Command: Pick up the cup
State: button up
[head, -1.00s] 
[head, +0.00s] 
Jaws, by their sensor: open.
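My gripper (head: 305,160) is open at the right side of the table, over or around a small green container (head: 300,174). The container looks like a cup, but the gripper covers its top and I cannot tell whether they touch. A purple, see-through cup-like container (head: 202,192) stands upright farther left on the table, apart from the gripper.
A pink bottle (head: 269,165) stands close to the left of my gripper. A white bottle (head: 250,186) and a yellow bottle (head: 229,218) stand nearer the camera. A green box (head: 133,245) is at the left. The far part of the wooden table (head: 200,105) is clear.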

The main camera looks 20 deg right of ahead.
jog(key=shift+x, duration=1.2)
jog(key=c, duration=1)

□ □ □ □

GOAL OF THE EXERCISE:
Restate the listing above word for word.

WRITTEN ANSWER:
Command: Pick up the cup
State: button up
[head, -1.00s] 
[head, +0.00s] 
Jaws, by their sensor: open.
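My gripper (head: 305,160) is open at the right side of the table, over or around a small green container (head: 300,174). The container looks like a cup, but the gripper covers its top and I cannot tell whether they touch. A purple, see-through cup-like container (head: 202,192) stands upright farther left on the table, apart from the gripper.
A pink bottle (head: 269,165) stands close to the left of my gripper. A white bottle (head: 250,186) and a yellow bottle (head: 229,218) stand nearer the camera. A green box (head: 133,245) is at the left. The far part of the wooden table (head: 200,105) is clear.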

The main camera looks 20 deg right of ahead.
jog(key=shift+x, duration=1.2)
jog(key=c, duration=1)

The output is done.